** start **

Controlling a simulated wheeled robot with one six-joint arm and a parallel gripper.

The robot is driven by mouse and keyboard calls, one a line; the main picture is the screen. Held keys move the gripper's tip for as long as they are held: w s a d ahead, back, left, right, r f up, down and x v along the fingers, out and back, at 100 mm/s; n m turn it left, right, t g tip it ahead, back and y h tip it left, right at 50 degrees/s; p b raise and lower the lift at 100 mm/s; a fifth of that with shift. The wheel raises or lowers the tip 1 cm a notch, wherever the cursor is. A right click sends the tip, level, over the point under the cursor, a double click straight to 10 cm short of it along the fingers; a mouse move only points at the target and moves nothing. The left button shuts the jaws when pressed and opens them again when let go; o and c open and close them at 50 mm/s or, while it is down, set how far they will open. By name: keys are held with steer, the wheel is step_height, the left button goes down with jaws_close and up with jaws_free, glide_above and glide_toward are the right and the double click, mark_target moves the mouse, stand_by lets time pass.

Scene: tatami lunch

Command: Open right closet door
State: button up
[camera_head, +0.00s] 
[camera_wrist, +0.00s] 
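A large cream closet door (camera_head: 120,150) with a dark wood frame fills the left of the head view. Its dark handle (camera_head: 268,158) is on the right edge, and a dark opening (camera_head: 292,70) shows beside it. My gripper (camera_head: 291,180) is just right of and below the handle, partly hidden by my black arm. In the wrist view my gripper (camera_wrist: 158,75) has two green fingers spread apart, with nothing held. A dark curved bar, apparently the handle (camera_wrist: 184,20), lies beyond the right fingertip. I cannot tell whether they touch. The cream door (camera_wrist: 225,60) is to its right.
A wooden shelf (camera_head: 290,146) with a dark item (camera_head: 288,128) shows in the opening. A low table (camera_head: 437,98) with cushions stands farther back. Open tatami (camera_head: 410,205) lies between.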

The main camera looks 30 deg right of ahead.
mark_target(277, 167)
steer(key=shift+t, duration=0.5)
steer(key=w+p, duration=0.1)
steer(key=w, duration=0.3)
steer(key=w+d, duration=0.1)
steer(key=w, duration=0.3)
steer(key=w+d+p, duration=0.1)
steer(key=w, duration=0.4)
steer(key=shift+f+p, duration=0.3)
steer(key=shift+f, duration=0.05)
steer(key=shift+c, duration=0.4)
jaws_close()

** end **

▶ Goal
Each line of the listing above should be output exactly.

▶ Exercise response
Controlling a simulated wheeled robot with one six-joint arm and a parallel gripper.

The robot is driven by mouse and keyboard calls, one a line; the main picture is the screen. Held keys move the gripper's tip for as long as they are held: w s a d ahead, back, left, right, r f up, down and x v along the fingers, out and back, at 100 mm/s; n m turn it left, right, t g tip it ahead, back and y h tip it left, right at 50 degrees/s; p b raise and lower the lift at 100 mm/s; a fifth of that with shift. The wheel raises or lowers the tip 1 cm a notch, wherever the cursor is. A right click sends the tip, level, over the point under the cursor, a double click straight to 10 cm short of it along the fingers; a mouse move only points at the target and moves nothing. The left button shuts the jaws when pressed and opens them again when let go; o and c open and close them at 50 mm/s or, while it is down, set how far they will open. By name: keys are held with steer, the wheel is step_height, the left button goes down with jaws_close and up with jaws_free, glide_above and glide_toward are the right and the double click, mark_target moves the mouse, stand_by lets time pass.

Scene: tatami lunch

Command: Open right closet door
State: button up
[camera_head, +0.00s] 
[camera_wrist, +0.00s] 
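A large cream closet door (camera_head: 120,150) with a dark wood frame fills the left of the head view. Its dark handle (camera_head: 268,158) is on the right edge, and a dark opening (camera_head: 292,70) shows beside it. My gripper (camera_head: 291,180) is just right of and below the handle, partly hidden by my black arm. In the wrist view my gripper (camera_wrist: 158,75) has two green fingers spread apart, with nothing held. A dark curved bar, apparently the handle (camera_wrist: 184,20), lies beyond the right fingertip. I cannot tell whether they touch. The cream door (camera_wrist: 225,60) is to its right.
A wooden shelf (camera_head: 290,146) with a dark item (camera_head: 288,128) shows in the opening. A low table (camera_head: 437,98) with cushions stands farther back. Open tatami (camera_head: 410,205) lies between.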

The main camera looks 30 deg right of ahead.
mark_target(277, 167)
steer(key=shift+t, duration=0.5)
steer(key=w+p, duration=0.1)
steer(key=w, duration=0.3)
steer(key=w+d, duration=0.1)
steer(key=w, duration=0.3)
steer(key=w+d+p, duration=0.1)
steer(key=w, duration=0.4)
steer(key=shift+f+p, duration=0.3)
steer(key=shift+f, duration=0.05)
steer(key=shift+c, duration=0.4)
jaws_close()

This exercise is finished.